-- START --
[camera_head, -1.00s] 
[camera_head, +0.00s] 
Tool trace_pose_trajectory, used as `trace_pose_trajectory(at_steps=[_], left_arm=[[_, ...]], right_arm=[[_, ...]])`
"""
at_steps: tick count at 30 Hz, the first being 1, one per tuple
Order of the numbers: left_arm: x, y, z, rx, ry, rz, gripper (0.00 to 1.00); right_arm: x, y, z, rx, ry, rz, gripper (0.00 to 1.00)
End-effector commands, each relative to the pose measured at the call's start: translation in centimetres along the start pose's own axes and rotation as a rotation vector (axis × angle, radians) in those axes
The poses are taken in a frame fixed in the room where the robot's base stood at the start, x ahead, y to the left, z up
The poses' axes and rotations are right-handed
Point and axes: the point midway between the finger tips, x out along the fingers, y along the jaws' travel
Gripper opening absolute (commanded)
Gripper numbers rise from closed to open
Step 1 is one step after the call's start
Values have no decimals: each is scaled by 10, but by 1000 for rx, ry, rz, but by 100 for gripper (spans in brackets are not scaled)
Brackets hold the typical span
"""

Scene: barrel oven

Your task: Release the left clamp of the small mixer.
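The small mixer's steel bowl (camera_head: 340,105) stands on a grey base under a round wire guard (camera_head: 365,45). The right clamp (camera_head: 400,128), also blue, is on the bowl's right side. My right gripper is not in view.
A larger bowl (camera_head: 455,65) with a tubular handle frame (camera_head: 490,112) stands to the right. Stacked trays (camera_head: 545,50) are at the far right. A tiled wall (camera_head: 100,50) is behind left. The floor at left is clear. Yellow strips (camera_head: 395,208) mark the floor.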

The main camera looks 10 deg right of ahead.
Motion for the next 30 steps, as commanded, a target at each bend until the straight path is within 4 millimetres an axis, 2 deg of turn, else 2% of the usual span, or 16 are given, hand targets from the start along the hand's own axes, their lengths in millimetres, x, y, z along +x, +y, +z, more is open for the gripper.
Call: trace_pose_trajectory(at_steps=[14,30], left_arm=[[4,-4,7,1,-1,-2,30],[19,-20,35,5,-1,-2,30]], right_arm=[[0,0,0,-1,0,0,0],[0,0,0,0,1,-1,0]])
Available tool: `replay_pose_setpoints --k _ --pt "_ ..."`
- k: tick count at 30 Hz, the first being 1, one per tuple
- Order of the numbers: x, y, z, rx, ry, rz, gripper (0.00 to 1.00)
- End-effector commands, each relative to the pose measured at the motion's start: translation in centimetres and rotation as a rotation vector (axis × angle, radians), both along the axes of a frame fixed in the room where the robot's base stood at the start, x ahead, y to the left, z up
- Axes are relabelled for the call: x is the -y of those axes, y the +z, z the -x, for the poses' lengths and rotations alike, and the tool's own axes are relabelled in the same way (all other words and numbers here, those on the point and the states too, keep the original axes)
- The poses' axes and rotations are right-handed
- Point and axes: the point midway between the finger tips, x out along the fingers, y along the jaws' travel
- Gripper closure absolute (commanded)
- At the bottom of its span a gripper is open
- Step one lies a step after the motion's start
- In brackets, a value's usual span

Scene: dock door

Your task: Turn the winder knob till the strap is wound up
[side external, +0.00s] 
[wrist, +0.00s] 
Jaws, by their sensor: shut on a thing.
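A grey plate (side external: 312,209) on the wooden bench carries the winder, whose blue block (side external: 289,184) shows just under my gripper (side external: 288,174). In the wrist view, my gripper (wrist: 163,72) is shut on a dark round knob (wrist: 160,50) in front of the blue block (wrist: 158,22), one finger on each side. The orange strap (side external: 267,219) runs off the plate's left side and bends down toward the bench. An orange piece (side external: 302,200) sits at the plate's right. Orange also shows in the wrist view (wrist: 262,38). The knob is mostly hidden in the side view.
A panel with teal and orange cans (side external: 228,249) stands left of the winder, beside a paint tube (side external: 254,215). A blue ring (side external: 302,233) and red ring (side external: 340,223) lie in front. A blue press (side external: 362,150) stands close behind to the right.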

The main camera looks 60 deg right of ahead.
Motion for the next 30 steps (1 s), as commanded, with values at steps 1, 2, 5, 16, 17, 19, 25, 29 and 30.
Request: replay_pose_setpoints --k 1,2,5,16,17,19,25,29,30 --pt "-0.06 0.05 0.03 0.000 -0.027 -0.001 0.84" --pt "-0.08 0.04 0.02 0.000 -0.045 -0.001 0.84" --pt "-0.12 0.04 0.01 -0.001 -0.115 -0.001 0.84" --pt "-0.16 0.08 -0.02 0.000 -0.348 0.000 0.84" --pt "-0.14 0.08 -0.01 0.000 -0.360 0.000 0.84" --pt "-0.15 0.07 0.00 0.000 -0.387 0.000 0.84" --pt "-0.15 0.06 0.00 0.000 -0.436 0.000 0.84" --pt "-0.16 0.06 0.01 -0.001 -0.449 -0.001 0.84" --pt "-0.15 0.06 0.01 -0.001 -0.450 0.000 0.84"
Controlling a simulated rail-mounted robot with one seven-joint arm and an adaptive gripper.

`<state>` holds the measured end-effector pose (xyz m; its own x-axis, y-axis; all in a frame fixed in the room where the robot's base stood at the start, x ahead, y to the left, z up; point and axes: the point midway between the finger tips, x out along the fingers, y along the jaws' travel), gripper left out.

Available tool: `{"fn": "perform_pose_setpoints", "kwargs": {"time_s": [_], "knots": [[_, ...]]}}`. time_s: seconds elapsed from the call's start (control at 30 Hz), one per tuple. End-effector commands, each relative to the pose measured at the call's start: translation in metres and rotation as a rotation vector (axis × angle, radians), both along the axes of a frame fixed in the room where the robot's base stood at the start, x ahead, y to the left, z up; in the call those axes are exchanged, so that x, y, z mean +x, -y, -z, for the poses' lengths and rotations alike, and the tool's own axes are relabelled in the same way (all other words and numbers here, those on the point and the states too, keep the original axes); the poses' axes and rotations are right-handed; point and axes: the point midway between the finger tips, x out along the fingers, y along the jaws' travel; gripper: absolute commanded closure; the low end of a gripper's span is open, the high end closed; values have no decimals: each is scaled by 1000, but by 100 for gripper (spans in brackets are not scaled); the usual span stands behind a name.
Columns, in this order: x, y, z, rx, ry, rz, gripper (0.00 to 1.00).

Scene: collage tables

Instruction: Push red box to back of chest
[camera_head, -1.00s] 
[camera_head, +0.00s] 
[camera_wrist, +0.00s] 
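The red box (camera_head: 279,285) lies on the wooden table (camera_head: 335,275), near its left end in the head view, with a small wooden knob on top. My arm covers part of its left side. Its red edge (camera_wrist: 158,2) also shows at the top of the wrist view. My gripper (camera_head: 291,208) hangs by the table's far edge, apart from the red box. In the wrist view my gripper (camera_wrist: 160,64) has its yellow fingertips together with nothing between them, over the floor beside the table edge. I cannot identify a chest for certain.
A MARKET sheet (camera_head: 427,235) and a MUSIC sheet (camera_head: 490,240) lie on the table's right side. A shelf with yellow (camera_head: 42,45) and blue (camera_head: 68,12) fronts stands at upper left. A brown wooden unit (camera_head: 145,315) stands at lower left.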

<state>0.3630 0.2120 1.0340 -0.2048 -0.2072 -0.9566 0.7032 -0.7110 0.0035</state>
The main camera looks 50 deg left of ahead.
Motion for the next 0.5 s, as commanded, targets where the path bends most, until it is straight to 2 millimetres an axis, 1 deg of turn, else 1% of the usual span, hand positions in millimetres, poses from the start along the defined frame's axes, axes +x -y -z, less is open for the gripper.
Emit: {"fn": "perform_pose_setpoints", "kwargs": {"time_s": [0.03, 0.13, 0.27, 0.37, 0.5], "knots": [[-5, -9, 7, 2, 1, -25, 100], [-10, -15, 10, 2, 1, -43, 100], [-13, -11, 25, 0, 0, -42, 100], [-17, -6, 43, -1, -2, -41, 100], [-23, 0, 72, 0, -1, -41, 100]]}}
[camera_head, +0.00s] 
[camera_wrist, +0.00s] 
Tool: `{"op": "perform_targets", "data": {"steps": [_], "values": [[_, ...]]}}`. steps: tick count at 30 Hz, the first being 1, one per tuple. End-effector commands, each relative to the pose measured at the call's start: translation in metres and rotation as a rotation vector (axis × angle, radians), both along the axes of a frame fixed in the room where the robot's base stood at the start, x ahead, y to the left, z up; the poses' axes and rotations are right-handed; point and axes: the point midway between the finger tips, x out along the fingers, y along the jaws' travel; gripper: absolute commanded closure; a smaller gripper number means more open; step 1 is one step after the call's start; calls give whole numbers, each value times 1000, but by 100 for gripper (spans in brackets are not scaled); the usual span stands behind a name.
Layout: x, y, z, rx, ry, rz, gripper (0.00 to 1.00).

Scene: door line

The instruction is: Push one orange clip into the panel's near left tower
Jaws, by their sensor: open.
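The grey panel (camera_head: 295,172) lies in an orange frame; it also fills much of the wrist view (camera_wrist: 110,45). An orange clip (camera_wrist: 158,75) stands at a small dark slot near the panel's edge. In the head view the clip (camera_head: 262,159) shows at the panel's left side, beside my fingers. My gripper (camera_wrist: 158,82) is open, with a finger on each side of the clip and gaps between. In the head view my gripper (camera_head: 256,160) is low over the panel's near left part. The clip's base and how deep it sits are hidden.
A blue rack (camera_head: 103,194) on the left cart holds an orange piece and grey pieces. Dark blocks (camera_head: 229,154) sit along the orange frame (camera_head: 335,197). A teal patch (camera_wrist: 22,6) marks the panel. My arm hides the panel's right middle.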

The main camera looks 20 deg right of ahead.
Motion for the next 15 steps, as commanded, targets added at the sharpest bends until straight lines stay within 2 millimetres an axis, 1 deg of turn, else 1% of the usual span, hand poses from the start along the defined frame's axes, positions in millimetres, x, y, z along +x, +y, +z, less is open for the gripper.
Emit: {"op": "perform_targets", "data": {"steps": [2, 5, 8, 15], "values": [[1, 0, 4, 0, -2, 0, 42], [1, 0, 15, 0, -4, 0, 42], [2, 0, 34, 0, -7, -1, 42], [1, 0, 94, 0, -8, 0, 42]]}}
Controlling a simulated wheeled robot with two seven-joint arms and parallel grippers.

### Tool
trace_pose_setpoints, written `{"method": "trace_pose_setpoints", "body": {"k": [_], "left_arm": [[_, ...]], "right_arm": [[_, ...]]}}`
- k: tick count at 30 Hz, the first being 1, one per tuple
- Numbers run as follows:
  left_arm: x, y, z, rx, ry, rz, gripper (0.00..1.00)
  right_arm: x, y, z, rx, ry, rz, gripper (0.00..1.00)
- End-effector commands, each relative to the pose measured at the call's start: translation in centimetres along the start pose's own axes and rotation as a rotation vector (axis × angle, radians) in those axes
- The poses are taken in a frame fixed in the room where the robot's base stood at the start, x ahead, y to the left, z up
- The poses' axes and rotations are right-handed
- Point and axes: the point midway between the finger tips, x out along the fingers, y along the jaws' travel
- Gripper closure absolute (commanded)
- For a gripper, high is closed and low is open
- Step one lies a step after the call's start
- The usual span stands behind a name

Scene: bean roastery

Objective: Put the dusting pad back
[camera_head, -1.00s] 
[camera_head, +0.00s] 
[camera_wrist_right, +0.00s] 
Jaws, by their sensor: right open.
-- END --
Look through the entries above for the word "within". Copy every line where it shows up.

» Solution:
Motion for the next 30 steps, as commanded, a target at each bend until the straight path is within 4 millimetres an axis, 2 deg of turn, else 2% of the usual span, or 16 are given, hand targets from the start along the hand's own axes, their lengths in millimetres, x, y, z along +x, +y, +z, more is open for the gripper.
Motion for the next 15 steps, as commanded, targets added at the sharpest bends until straight lines stay within 2 millimetres an axis, 1 deg of turn, else 1% of the usual span, hand poses from the start along the defined frame's axes, positions in millimetres, x, y, z along +x, +y, +z, less is open for the gripper.

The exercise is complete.